If a user attempts to bind with an entry that does not contain a user password attribute, Directory Server can either grant anonymous access if the user does not attempt to provide a password, or deny access if the user provides any non-null string for the password.

For example, a user named Joe tries to view his own account, even though he does not have a password in Directory Server:

ldapsearch -D cn=joe -w secret -b "dc=example,dc=com" "(cn=joe)"

Although the directory allows anonymous access for read, Joe cannot access his own entry because it does not contain a password that matches the one he provided in the ldapsearch command.

8.4.2 Simple password

If anonymous access is not allowed, users must authenticate to the directory before they can access the directory contents. With simple password authentication, a client authenticates to the server by sending a simple, reusable password.

For example, a client authenticates to the directory via a bind operation in which it provides a distinguished name and a set of credentials. The server locates the entry in the directory that corresponds to the client DN and checks whether the password given by the client matches the value stored with the entry. If it does, the server authenticates the client. If it does not, the authentication operation fails, and the client receives an error message.

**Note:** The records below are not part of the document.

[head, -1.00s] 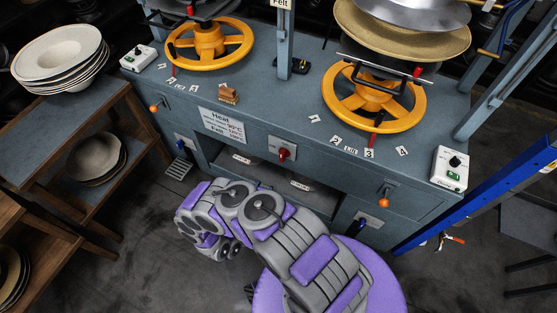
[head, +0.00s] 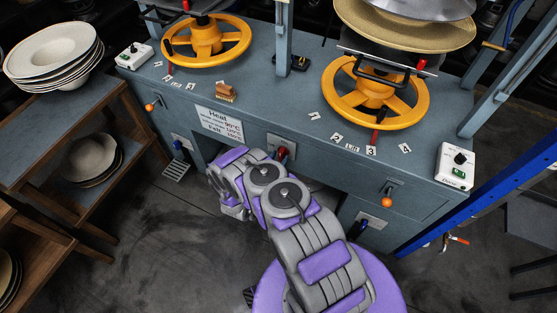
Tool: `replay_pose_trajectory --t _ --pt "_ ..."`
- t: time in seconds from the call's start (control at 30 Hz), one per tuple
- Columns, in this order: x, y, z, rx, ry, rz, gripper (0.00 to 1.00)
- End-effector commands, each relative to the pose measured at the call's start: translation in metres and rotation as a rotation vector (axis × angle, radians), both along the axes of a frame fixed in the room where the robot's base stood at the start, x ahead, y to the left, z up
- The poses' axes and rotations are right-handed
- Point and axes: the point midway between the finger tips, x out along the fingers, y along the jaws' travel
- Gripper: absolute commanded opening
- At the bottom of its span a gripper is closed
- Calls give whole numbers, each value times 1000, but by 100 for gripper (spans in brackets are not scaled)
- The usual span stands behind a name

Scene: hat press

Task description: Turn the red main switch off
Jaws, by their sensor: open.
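The red main switch (head: 282,153) sits on a pale square plate on the front of the blue-grey press bench, below the top edge. My folded grey and purple arm partly covers its plate from below. My gripper (head: 236,207) is at the arm's left end, below and left of the switch and apart from it. It is open and seems empty; its fingertips are small and hard to make out.
Two orange handwheels (head: 375,95) (head: 207,42) stand over the bench top (head: 280,95). White control boxes (head: 457,165) sit at its corners. Orange-knobbed levers (head: 386,202) stick out in front. A wooden shelf (head: 70,130) with hats is left, a blue beam (head: 480,200) right.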

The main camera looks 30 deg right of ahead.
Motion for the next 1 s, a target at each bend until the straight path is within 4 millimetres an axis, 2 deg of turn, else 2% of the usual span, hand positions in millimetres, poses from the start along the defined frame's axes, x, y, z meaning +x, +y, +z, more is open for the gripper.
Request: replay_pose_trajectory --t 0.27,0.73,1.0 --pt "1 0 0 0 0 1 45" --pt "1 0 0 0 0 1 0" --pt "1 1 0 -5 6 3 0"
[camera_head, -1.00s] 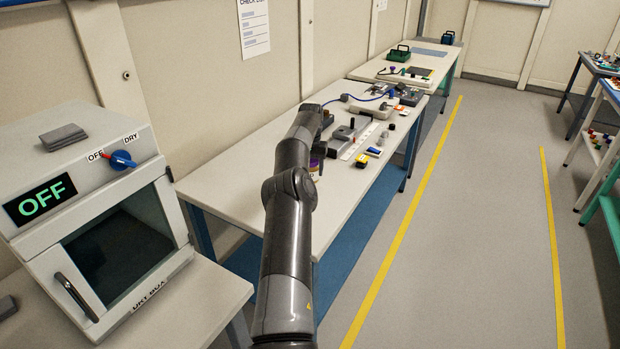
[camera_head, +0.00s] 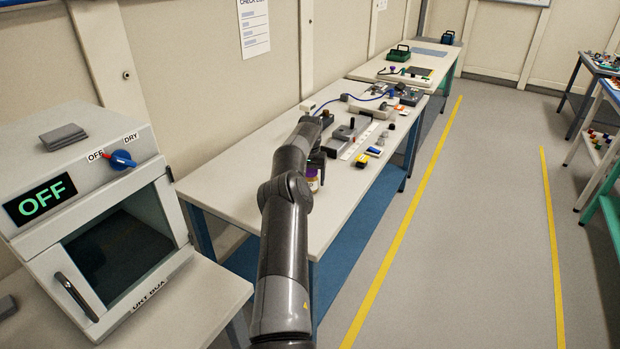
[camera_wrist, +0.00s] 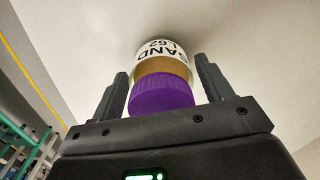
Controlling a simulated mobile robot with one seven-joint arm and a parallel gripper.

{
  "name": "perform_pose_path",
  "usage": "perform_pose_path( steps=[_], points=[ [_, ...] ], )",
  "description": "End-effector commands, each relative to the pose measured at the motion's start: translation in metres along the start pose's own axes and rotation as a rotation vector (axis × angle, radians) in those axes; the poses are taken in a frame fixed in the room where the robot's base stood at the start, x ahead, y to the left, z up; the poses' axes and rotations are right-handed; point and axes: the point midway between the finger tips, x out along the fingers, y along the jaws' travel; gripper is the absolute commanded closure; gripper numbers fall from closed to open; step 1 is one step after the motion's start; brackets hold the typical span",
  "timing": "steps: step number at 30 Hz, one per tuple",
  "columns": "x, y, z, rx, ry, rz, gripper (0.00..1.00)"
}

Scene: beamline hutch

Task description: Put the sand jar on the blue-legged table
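The sand jar (camera_wrist: 165,67) has a purple lid, a tan band and a white label reading SAND. In the head view the jar (camera_head: 313,182) stands near the front edge of the blue-legged table (camera_head: 237,180), partly hidden by my arm. My gripper (camera_wrist: 163,85) is just above it in the wrist view, with one finger on each side of the lid. Gaps show between the fingers and the jar, so the gripper looks open. In the head view my gripper (camera_head: 317,158) is mostly hidden behind my arm.
An oven (camera_head: 95,215) reading OFF stands on a bench at the left. Several tools and a tray (camera_head: 350,148) crowd the far part of the table. The table's near left area is bare. Another table (camera_head: 410,68) stands beyond; the right aisle is clear.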

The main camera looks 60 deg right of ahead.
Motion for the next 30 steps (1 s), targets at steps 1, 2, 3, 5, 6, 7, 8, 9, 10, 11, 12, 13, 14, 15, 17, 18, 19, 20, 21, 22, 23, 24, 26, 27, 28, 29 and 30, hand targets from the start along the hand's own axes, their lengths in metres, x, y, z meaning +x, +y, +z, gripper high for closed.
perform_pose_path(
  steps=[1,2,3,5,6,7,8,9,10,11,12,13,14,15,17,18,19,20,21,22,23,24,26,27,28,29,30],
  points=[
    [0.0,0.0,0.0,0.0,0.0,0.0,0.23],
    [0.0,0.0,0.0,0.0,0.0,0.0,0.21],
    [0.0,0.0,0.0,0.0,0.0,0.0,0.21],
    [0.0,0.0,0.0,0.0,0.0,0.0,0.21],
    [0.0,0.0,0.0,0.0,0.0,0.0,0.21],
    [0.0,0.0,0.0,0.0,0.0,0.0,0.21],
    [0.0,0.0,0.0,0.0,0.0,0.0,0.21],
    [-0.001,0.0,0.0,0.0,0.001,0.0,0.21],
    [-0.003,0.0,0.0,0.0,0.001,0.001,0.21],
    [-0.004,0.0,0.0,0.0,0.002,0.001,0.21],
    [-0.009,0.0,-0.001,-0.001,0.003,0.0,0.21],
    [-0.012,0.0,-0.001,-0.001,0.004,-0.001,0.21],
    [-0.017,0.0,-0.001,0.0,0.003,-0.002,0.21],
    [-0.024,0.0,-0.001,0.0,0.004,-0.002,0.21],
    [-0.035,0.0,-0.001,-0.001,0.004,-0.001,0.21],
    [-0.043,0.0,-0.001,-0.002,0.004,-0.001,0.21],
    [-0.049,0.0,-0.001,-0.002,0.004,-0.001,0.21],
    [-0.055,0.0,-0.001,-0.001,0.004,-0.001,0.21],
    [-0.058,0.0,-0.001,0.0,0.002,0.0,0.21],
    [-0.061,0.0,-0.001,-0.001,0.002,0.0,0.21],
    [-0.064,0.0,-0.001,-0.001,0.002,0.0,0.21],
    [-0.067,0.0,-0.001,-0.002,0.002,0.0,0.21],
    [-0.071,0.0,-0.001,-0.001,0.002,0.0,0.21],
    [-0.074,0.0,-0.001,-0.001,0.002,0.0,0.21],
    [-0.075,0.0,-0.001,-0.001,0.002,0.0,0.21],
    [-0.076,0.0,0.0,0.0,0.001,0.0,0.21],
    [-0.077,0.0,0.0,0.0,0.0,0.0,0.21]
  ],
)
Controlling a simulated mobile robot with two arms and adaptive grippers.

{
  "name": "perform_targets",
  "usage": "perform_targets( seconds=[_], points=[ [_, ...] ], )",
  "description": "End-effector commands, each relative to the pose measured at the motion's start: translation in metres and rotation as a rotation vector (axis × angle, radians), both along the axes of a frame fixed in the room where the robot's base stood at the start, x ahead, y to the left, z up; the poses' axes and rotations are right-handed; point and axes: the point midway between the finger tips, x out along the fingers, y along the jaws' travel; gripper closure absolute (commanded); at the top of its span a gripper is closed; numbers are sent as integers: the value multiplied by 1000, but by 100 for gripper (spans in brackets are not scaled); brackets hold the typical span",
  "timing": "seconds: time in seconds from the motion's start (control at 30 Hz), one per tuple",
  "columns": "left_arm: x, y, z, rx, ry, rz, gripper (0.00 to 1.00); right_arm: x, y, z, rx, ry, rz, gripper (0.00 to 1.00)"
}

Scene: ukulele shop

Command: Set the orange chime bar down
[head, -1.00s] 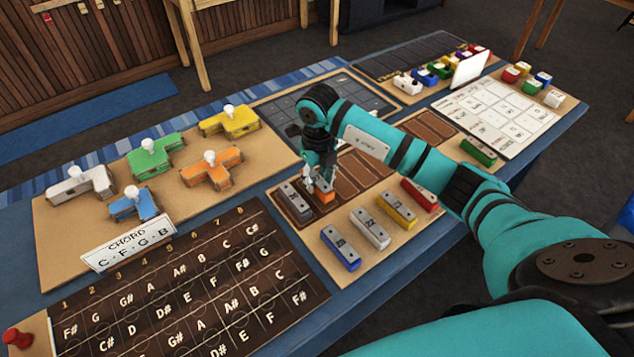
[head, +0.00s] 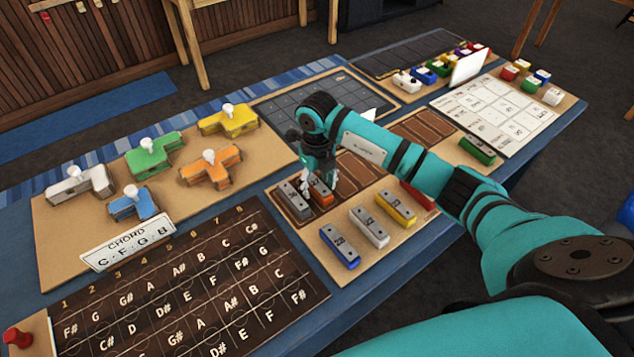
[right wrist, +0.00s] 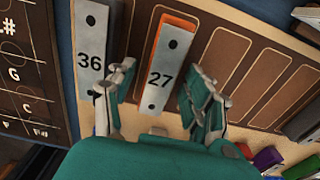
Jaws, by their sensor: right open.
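The orange chime bar (head: 321,196), with a grey top plate marked 27 in the right wrist view (right wrist: 162,72), lies in the second slot of the brown slotted board (head: 346,171). It lies beside a grey bar marked 36 (right wrist: 92,48), which fills the first slot. My right gripper (head: 319,182) is over the orange bar. In the right wrist view its fingers (right wrist: 163,88) stand open on both sides of the bar, with gaps visible. The arm hides part of the board in the head view. My left gripper is not in view.
Blue (head: 340,247), grey (head: 369,227) and yellow (head: 396,207) bars lie in front of the slots, with a red one (head: 417,194) partly behind my arm. A green bar (head: 477,149) lies farther right. Empty slots continue right of the orange bar.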

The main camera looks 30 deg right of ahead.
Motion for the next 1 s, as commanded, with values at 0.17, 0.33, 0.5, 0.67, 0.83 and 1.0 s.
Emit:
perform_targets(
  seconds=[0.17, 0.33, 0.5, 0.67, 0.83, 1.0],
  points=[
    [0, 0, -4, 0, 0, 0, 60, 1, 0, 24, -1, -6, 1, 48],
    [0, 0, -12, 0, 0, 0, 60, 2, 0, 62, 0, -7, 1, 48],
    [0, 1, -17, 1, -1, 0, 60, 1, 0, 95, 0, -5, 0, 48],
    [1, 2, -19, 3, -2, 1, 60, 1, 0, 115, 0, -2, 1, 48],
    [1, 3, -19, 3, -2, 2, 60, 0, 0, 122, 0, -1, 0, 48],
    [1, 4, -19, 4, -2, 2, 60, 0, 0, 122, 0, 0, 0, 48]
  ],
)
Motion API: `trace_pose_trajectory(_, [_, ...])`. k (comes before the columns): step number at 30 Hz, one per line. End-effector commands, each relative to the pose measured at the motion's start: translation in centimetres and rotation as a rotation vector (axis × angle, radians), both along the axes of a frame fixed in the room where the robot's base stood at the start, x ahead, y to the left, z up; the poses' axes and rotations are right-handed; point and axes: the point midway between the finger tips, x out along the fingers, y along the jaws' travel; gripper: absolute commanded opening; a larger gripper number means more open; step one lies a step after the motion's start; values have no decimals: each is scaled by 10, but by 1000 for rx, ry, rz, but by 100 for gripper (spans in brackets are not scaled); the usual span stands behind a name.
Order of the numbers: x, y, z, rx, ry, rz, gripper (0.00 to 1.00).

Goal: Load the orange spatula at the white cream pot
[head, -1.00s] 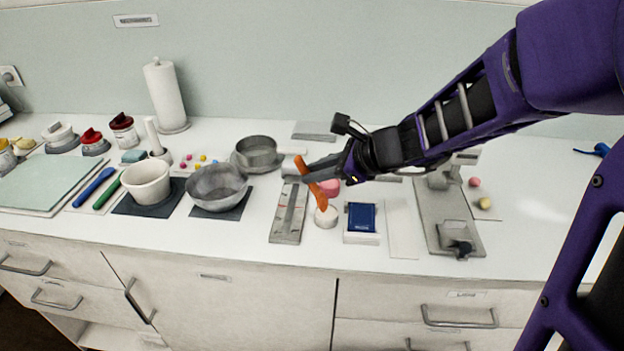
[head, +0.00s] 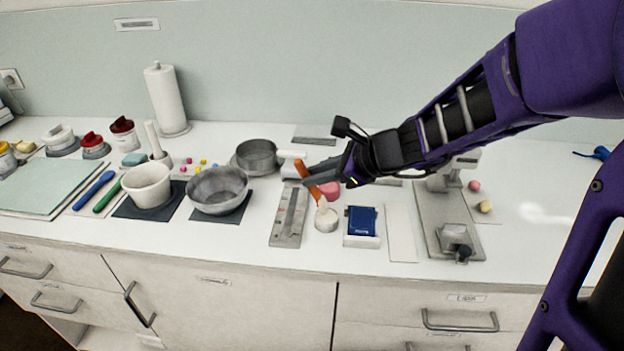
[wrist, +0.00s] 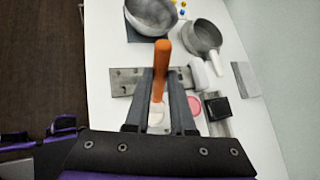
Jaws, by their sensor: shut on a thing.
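The orange spatula (head: 311,183) is in my gripper (head: 328,176), which is shut on it. It is tilted, its lower end pointing down to a small round white pot (head: 326,221), which I take as the white cream pot. The lower end of the spatula looks white and meets the pot's top in the head view; whether it touches cannot be told. In the wrist view the orange handle (wrist: 161,62) stands up between the fingers of my gripper (wrist: 160,78), with white below it. The pot's inside is hidden.
A grey slotted plate (head: 289,215) lies left of the pot and a blue pad on a white block (head: 361,222) lies right. A pink round piece (head: 331,190) is close behind. The counter's front strip is clear.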

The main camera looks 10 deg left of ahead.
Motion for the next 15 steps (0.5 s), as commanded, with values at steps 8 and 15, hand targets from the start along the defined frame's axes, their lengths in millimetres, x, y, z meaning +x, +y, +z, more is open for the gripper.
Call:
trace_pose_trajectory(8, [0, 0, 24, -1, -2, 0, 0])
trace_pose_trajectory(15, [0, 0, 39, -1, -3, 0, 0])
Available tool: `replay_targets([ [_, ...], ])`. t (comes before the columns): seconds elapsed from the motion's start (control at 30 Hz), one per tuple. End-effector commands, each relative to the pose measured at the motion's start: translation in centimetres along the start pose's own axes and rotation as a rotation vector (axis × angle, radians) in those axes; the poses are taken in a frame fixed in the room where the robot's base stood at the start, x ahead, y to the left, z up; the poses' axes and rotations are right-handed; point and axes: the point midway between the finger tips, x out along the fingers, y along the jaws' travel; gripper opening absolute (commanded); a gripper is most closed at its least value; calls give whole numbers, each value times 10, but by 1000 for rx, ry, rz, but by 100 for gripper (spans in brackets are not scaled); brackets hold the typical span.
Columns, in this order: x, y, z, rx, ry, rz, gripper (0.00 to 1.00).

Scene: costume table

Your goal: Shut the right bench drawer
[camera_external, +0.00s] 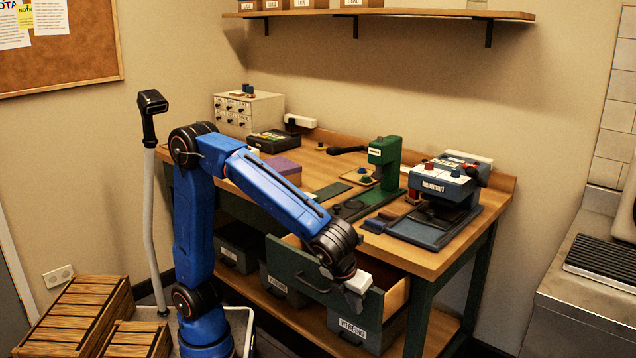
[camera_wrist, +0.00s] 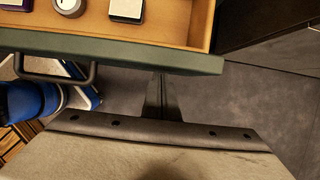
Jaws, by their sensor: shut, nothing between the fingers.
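The right bench drawer (camera_external: 290,264) is pulled out from under the bench top. It has a dark green front with a dark bar handle (camera_external: 312,284) and pale wooden sides. In the wrist view the drawer's green front edge (camera_wrist: 120,53) crosses the top, with the handle (camera_wrist: 55,78) at left. My gripper (camera_external: 357,292) is in front of the drawer face, right of the handle. Its shut, empty fingers (camera_wrist: 162,82) point at the front near its right end. I cannot tell if they touch it.
Inside the drawer lie a round grey roll (camera_wrist: 68,6) and a pale-topped block (camera_wrist: 127,10). The bench top (camera_external: 335,170) holds a green press (camera_external: 384,160) and a blue-and-white heat press (camera_external: 445,190). Lidded grey bins (camera_external: 360,330) sit on the lower shelf. Wooden crates (camera_external: 75,315) stand at left.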

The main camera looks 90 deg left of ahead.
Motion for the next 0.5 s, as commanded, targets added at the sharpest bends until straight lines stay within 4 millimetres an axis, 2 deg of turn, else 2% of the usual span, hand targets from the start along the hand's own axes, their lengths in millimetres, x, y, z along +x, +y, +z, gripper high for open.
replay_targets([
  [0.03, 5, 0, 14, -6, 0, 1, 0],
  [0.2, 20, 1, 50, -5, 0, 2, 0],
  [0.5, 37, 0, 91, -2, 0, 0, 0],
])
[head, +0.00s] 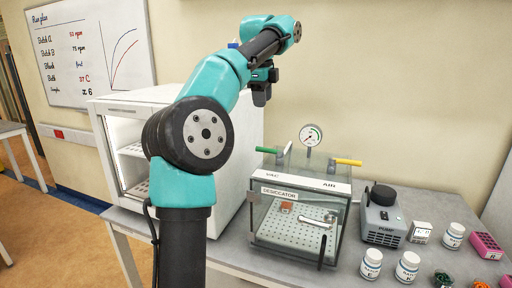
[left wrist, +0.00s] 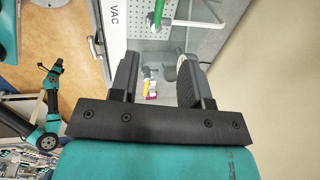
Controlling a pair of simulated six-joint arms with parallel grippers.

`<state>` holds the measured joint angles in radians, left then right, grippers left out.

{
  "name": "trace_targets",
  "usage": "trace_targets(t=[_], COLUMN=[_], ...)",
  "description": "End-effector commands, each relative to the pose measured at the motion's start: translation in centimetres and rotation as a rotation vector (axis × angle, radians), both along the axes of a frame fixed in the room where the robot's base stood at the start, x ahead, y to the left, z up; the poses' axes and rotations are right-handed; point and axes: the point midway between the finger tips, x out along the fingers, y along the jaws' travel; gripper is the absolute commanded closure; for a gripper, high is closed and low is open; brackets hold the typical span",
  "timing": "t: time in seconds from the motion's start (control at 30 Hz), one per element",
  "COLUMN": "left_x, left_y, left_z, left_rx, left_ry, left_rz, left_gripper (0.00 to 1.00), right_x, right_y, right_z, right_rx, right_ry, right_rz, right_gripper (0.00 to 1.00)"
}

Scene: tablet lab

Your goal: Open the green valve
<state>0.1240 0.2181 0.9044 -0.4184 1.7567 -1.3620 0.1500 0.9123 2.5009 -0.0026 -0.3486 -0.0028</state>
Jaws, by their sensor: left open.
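The green valve handle (head: 267,150) sticks out to the left from the top left corner of the clear desiccator (head: 246,222), beside the VAC label. It also shows at the top of the left wrist view (left wrist: 159,13), beyond my fingertips. My left gripper (head: 261,98) is above the green valve, pointing down, apart from it. In the left wrist view its two black fingers (left wrist: 157,72) stand well apart with nothing held between them. My right arm shows small at the left of that view; its gripper (left wrist: 53,68) is too small to read.
A yellow valve handle (head: 348,162) is at the desiccator's right, with a pressure gauge (head: 311,136) behind. A pump (head: 383,222) and white jars (head: 408,266) stand to the right. A white cabinet (head: 240,150) is directly left of the desiccator. The wall (head: 400,80) is close behind.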

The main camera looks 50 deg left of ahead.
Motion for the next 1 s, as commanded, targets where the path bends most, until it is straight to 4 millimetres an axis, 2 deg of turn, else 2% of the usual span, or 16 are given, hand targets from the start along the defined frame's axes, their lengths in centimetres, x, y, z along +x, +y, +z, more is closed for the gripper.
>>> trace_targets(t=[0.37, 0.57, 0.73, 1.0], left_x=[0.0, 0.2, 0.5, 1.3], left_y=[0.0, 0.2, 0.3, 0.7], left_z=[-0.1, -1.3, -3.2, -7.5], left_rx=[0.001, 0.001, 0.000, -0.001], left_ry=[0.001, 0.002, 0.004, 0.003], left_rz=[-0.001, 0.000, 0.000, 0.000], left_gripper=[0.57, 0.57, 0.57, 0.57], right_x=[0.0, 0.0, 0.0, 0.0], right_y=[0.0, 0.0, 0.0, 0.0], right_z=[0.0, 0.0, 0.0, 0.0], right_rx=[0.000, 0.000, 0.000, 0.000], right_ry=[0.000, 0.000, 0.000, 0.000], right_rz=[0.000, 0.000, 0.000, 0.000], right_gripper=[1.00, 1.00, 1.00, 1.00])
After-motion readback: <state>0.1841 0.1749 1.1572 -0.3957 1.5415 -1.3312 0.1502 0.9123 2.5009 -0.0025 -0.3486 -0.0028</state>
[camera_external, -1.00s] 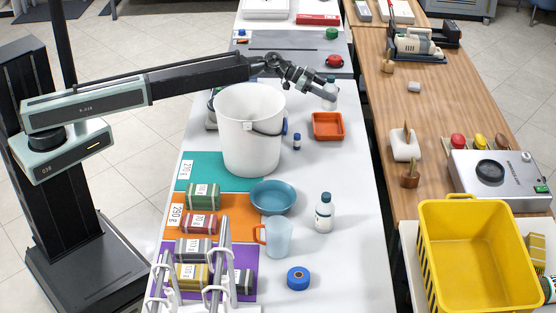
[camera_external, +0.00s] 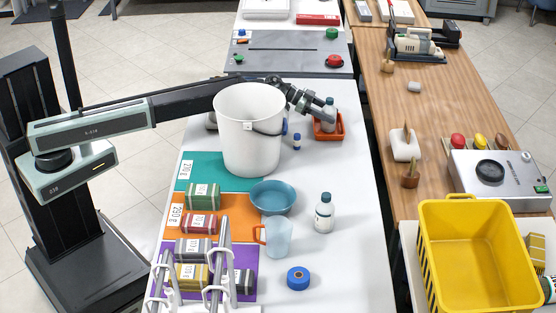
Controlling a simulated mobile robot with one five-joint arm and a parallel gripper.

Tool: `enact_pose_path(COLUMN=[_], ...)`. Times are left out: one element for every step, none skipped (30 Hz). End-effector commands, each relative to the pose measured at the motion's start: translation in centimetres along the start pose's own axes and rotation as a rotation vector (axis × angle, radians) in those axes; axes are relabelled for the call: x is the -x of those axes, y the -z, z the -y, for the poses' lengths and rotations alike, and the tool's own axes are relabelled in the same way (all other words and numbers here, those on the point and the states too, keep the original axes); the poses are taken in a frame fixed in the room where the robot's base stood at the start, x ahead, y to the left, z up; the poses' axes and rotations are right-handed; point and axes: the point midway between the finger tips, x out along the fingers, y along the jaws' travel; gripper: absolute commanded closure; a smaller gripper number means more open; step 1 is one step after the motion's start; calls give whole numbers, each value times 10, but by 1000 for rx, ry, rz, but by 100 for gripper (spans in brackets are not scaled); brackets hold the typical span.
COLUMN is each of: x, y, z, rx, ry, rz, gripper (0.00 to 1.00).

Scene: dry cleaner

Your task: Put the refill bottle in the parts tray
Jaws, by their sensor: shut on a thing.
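The parts tray (camera_external: 340,126) is a small orange-red open tray on the white table, right of the white bucket. My gripper (camera_external: 325,113) reaches in from behind the bucket and is shut on a pale grey-white bottle, which I take as the refill bottle (camera_external: 329,122). The bottle is upright and overlaps the inside of the tray in this view. I cannot tell whether its base touches the tray floor. The fingers partly hide the bottle. A second white bottle with a dark cap (camera_external: 324,212) stands nearer on the table.
The white bucket (camera_external: 245,140) stands below my arm, close to the tray. A small blue-capped bottle (camera_external: 297,141) is just left of the tray. A blue bowl (camera_external: 272,197), a jug (camera_external: 277,237) and blue tape (camera_external: 298,278) lie nearer.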

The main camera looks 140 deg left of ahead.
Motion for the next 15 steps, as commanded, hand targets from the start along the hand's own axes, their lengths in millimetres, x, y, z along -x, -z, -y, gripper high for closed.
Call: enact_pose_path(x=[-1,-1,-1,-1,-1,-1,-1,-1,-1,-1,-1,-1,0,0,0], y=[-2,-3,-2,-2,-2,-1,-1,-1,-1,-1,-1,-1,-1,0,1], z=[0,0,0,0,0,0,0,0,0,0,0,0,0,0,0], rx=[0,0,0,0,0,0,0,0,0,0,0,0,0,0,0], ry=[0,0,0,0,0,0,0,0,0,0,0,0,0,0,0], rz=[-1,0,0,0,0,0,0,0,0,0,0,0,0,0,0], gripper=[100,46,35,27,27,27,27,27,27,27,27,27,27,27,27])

The bind DN often corresponds to the entry of a person. However, some directory administrators find it useful to bind as an organizational entry rather than as a person. The directory requires the entry used to bind to be of an object class that allows the userPassword attribute. This ensures that the directory recognizes the bind DN and password.

Most LDAP clients hide the bind DN from the user because users may find the long strings of DN characters hard to remember. When a client attempts to hide the bind DN from the user, it uses a bind algorithm such as the following:

1.The user enters a unique identifier, such as a user ID (for example, fchen).

2.The LDAP client application searches the directory for that identifier and returns the associated distinguished name (such as uid=fchen, ou=people,dc=example,dc=com).

3.The LDAP client application binds to the directory using the retrieved distinguished name and the password supplied by the user.

NOTE:

The drawback of simple password authentication is that the password is sent in plain text. If an unauthorized user is listening, this can compromise the security of the directory because that person can impersonate an authorized user.

Simple password authentication offers an easy way to authenticate users, but it is best to restrict its use to the organization's intranet. It does not offer the level of security required for transmissions between business partners over an extranet or for transmissions with customers on the Internet.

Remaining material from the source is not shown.